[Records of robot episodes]
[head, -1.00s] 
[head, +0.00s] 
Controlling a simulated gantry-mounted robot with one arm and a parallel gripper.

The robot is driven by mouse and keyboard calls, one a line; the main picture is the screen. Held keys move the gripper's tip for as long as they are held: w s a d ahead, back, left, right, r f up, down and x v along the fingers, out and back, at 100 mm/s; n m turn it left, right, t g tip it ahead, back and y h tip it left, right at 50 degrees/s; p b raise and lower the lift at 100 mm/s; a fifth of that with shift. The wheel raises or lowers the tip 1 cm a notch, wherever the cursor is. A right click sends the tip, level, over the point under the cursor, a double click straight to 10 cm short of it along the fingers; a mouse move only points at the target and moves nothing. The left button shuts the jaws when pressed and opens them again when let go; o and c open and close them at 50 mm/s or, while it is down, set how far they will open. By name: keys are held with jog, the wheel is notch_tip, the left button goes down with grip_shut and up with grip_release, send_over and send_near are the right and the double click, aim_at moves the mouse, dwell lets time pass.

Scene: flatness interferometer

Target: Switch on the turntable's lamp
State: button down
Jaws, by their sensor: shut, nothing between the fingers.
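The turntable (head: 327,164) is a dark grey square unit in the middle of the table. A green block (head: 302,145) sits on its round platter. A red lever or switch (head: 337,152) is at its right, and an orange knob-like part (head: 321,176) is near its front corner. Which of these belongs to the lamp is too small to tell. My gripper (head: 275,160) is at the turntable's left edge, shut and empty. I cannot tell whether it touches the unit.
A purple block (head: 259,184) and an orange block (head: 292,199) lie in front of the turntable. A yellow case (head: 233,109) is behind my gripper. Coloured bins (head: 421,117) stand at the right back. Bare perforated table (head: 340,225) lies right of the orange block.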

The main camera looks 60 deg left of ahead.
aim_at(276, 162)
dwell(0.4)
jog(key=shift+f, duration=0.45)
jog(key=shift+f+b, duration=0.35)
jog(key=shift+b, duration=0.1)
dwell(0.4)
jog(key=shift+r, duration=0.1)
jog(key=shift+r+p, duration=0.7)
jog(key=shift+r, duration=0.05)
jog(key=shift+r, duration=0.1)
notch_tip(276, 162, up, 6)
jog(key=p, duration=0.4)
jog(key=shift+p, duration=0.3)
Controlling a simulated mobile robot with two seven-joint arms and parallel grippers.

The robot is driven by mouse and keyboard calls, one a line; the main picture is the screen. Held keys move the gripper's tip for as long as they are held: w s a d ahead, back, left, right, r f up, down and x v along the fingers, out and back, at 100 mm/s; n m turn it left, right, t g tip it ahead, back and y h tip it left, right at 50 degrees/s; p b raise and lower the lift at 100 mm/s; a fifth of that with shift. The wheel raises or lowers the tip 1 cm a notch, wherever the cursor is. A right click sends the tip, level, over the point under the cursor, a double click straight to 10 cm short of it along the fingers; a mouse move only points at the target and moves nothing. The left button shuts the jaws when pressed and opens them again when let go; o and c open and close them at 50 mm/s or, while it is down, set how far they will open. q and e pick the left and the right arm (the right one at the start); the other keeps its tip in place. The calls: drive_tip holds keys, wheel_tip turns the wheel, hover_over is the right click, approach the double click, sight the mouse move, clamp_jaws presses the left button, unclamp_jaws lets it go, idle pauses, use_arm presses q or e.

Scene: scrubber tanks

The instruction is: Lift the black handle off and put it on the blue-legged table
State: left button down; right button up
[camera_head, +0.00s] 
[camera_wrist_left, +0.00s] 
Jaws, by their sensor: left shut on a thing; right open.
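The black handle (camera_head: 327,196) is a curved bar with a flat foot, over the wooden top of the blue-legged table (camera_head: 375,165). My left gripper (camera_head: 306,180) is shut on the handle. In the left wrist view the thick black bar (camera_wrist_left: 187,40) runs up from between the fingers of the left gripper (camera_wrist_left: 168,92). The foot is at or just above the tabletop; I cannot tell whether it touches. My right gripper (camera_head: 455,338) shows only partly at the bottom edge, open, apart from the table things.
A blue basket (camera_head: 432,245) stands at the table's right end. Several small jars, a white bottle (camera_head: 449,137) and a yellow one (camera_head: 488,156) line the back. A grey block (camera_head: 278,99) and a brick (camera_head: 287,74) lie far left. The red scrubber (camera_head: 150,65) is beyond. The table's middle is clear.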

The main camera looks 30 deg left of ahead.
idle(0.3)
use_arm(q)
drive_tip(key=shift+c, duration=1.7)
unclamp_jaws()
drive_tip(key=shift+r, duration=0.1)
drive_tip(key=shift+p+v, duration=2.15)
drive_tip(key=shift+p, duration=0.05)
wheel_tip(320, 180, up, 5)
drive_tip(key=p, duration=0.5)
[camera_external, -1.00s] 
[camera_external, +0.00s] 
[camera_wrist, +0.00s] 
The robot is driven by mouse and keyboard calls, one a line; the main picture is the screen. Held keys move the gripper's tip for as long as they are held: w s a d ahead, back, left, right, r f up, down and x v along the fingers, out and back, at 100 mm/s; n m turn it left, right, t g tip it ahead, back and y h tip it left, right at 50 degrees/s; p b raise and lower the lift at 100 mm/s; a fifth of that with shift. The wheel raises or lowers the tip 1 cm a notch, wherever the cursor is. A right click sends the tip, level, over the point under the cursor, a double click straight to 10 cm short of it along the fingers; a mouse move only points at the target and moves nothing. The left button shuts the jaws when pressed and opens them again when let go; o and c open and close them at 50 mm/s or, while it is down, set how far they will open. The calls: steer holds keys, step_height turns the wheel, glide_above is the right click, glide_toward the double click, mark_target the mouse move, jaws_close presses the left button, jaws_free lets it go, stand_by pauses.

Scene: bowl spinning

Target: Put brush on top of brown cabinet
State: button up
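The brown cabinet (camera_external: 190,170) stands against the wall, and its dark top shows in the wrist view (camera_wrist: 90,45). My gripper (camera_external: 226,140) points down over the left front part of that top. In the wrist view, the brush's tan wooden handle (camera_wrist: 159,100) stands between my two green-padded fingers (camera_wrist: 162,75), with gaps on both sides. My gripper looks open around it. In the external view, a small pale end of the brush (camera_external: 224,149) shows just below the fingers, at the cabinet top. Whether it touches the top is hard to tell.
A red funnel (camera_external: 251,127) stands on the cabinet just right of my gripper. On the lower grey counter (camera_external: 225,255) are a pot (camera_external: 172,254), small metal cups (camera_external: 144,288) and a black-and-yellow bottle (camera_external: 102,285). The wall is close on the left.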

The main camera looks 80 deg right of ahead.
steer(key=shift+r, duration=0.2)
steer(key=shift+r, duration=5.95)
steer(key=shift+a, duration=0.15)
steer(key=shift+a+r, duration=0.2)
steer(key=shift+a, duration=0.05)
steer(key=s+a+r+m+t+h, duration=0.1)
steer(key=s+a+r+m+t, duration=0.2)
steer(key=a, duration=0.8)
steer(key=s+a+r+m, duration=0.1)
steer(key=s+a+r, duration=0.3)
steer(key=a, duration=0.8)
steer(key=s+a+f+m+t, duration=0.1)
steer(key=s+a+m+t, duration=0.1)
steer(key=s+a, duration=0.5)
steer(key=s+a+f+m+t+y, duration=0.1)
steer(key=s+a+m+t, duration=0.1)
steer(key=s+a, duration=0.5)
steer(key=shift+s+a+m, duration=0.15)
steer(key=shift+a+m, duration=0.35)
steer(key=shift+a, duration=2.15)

### Written request
Go through the records and print each one exactly.

### Written solution
[head, -1.00s] 
[head, +0.00s] 
Controlling a simulated gantry-mounted robot with one arm and a parallel gripper.

The robot is driven by mouse and keyboard calls, one a line; the main picture is the screen. Held keys move the gripper's tip for as long as they are held: w s a d ahead, back, left, right, r f up, down and x v along the fingers, out and back, at 100 mm/s; n m turn it left, right, t g tip it ahead, back and y h tip it left, right at 50 degrees/s; p b raise and lower the lift at 100 mm/s; a fifth of that with shift. The wheel raises or lowers the tip 1 cm a notch, wherever the cursor is. A right click sends the tip, level, over the point under the cursor, a double click straight to 10 cm short of it along the fingers; a mouse move only points at the target and moves nothing. The left button shuts the jaws when pressed and opens them again when let go; o and c open and close them at 50 mm/s or, while it is down, set how far they will open. By name: keys are held with jog, the wheel is notch_tip, the left button goes down with grip_shut and up with grip_release, send_over and send_near are the right and the double click, aim_at moves the mouse, dwell lets time pass.

Scene: flatness interferometer

Target: Switch on the turntable's lamp
State: button down
Jaws, by their sensor: shut, nothing between the fingers.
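The turntable (head: 327,164) is a dark grey square unit in the middle of the table. A green block (head: 302,145) sits on its round platter. A red lever or switch (head: 337,152) is at its right, and an orange knob-like part (head: 321,176) is near its front corner. Which of these belongs to the lamp is too small to tell. My gripper (head: 275,160) is at the turntable's left edge, shut and empty. I cannot tell whether it touches the unit.
A purple block (head: 259,184) and an orange block (head: 292,199) lie in front of the turntable. A yellow case (head: 233,109) is behind my gripper. Coloured bins (head: 421,117) stand at the right back. Bare perforated table (head: 340,225) lies right of the orange block.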

The main camera looks 60 deg left of ahead.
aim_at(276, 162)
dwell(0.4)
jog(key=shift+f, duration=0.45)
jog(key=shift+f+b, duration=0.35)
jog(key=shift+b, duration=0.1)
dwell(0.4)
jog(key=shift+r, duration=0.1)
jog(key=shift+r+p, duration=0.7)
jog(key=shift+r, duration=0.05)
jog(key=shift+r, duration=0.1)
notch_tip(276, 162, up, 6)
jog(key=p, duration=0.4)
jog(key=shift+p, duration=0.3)
Controlling a simulated mobile robot with two seven-joint arms and parallel grippers.

The robot is driven by mouse and keyboard calls, one a line; the main picture is the screen. Held keys move the gripper's tip for as long as they are held: w s a d ahead, back, left, right, r f up, down and x v along the fingers, out and back, at 100 mm/s; n m turn it left, right, t g tip it ahead, back and y h tip it left, right at 50 degrees/s; p b raise and lower the lift at 100 mm/s; a fifth of that with shift. The wheel raises or lowers the tip 1 cm a notch, wherever the cursor is. A right click sends the tip, level, over the point under the cursor, a double click straight to 10 cm short of it along the fingers; a mouse move only points at the target and moves nothing. The left button shuts the jaws when pressed and opens them again when let go; o and c open and close them at 50 mm/s or, while it is down, set how far they will open. q and e pick the left and the right arm (the right one at the start); the other keeps its tip in place. The calls: drive_tip holds keys, wheel_tip turns the wheel, hover_over is the right click, approach the double click, sight the mouse move, clamp_jaws presses the left button, unclamp_jaws lets it go, idle pauses, use_arm presses q or e.

Scene: scrubber tanks

The instruction is: Lift the black handle off and put it on the blue-legged table
State: left button down; right button up
[camera_head, +0.00s] 
[camera_wrist_left, +0.00s] 
Jaws, by their sensor: left shut on a thing; right open.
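The black handle (camera_head: 327,196) is a curved bar with a flat foot, over the wooden top of the blue-legged table (camera_head: 375,165). My left gripper (camera_head: 306,180) is shut on the handle. In the left wrist view the thick black bar (camera_wrist_left: 187,40) runs up from between the fingers of the left gripper (camera_wrist_left: 168,92). The foot is at or just above the tabletop; I cannot tell whether it touches. My right gripper (camera_head: 455,338) shows only partly at the bottom edge, open, apart from the table things.
A blue basket (camera_head: 432,245) stands at the table's right end. Several small jars, a white bottle (camera_head: 449,137) and a yellow one (camera_head: 488,156) line the back. A grey block (camera_head: 278,99) and a brick (camera_head: 287,74) lie far left. The red scrubber (camera_head: 150,65) is beyond. The table's middle is clear.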

The main camera looks 30 deg left of ahead.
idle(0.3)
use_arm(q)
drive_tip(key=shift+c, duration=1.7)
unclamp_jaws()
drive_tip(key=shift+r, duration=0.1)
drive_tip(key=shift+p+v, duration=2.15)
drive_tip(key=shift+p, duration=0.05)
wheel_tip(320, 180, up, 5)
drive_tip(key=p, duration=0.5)
[camera_external, -1.00s] 
[camera_external, +0.00s] 
[camera_wrist, +0.00s] 
The robot is driven by mouse and keyboard calls, one a line; the main picture is the screen. Held keys move the gripper's tip for as long as they are held: w s a d ahead, back, left, right, r f up, down and x v along the fingers, out and back, at 100 mm/s; n m turn it left, right, t g tip it ahead, back and y h tip it left, right at 50 degrees/s; p b raise and lower the lift at 100 mm/s; a fifth of that with shift. The wheel raises or lowers the tip 1 cm a notch, wherever the cursor is. A right click sends the tip, level, over the point under the cursor, a double click straight to 10 cm short of it along the fingers; a mouse move only points at the target and moves nothing. The left button shuts the jaws when pressed and opens them again when let go; o and c open and close them at 50 mm/s or, while it is down, set how far they will open. The calls: steer holds keys, step_height turns the wheel, glide_above is the right click, glide_toward the double click, mark_target the mouse move, jaws_close presses the left button, jaws_free lets it go, stand_by pauses.

Scene: bowl spinning

Target: Put brush on top of brown cabinet
State: button up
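The brown cabinet (camera_external: 190,170) stands against the wall, and its dark top shows in the wrist view (camera_wrist: 90,45). My gripper (camera_external: 226,140) points down over the left front part of that top. In the wrist view, the brush's tan wooden handle (camera_wrist: 159,100) stands between my two green-padded fingers (camera_wrist: 162,75), with gaps on both sides. My gripper looks open around it. In the external view, a small pale end of the brush (camera_external: 224,149) shows just below the fingers, at the cabinet top. Whether it touches the top is hard to tell.
A red funnel (camera_external: 251,127) stands on the cabinet just right of my gripper. On the lower grey counter (camera_external: 225,255) are a pot (camera_external: 172,254), small metal cups (camera_external: 144,288) and a black-and-yellow bottle (camera_external: 102,285). The wall is close on the left.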

The main camera looks 80 deg right of ahead.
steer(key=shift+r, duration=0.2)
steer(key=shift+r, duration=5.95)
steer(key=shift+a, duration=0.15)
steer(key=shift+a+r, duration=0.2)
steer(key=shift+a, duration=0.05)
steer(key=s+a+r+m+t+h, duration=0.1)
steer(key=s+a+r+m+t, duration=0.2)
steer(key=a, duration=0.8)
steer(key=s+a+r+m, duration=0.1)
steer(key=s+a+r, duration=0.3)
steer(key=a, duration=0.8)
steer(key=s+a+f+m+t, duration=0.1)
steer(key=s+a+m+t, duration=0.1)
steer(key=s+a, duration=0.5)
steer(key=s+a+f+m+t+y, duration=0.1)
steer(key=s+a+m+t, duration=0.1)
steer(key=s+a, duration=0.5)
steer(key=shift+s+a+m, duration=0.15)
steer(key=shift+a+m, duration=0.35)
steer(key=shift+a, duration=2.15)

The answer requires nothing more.